The greatest libertarian crusade in history was the effort to abolish chattel slavery, culminating in the nineteenth-century abolitionist movement and the heroic Underground Railroad. It’s no accident that abolitionism emerged out of the ferment of the Industrial Revolution and the American Revolution.
How could Americans proclaim that “all men are created equal … endowed by their Creator with certain unalienable rights,” without noticing that they themselves were holding other men and women in bondage? They could not, of course. The ideas of the American Revolution — individualism, natural rights and free markets — led logically to agitation for the extension of civil and political rights to those who had been excluded from liberty, as they were from power — notably slaves, serfs and women. As the great English scholar Samuel Johnson wrote in 1775, “How is it that we hear the loudest yelps for liberty among the drivers of Negroes?”
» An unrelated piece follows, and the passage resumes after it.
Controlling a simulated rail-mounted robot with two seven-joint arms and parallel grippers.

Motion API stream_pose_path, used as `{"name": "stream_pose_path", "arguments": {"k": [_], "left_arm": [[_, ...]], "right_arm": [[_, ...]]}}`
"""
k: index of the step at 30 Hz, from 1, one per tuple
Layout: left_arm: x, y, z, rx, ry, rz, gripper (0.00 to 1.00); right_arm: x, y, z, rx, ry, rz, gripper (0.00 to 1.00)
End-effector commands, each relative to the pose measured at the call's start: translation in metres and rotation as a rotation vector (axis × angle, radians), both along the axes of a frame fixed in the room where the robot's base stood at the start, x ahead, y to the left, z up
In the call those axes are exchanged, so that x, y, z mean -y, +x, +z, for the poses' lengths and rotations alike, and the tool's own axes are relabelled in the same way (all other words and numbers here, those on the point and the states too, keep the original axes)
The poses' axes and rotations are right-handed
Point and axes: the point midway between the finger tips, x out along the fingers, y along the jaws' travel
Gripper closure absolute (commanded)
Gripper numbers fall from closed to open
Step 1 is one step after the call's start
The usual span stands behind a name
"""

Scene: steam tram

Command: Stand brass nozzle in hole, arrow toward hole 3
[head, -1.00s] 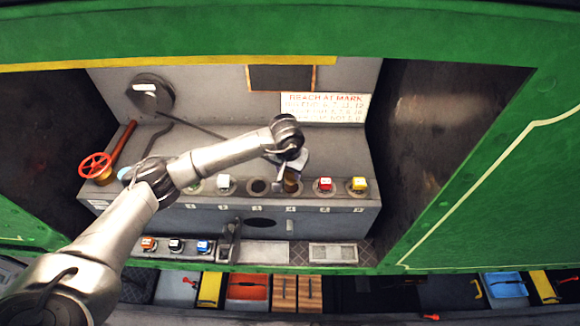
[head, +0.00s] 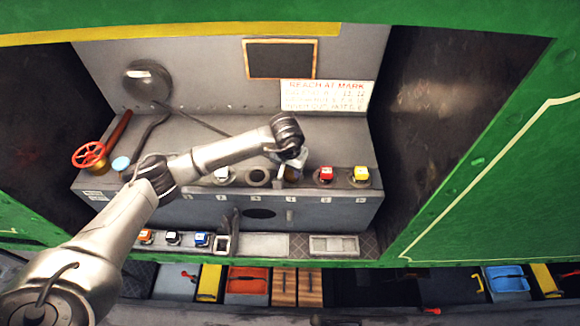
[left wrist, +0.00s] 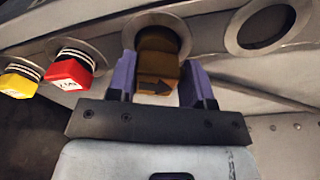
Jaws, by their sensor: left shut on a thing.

The world’s first antislavery society was founded in Philadelphia that same year. Thomas Jefferson owned slaves, yet he included a passionate condemnation of slavery in his draft of the Declaration of Independence the following year: “[King George] has waged cruel war against human nature itself, violating its most sacred rights of life and liberty in the persons of a distant people who never offended him.” The Continental Congress deleted that passage, but Americans lived uneasily with the obvious contradiction between their commitment to individual rights and the institution of slavery.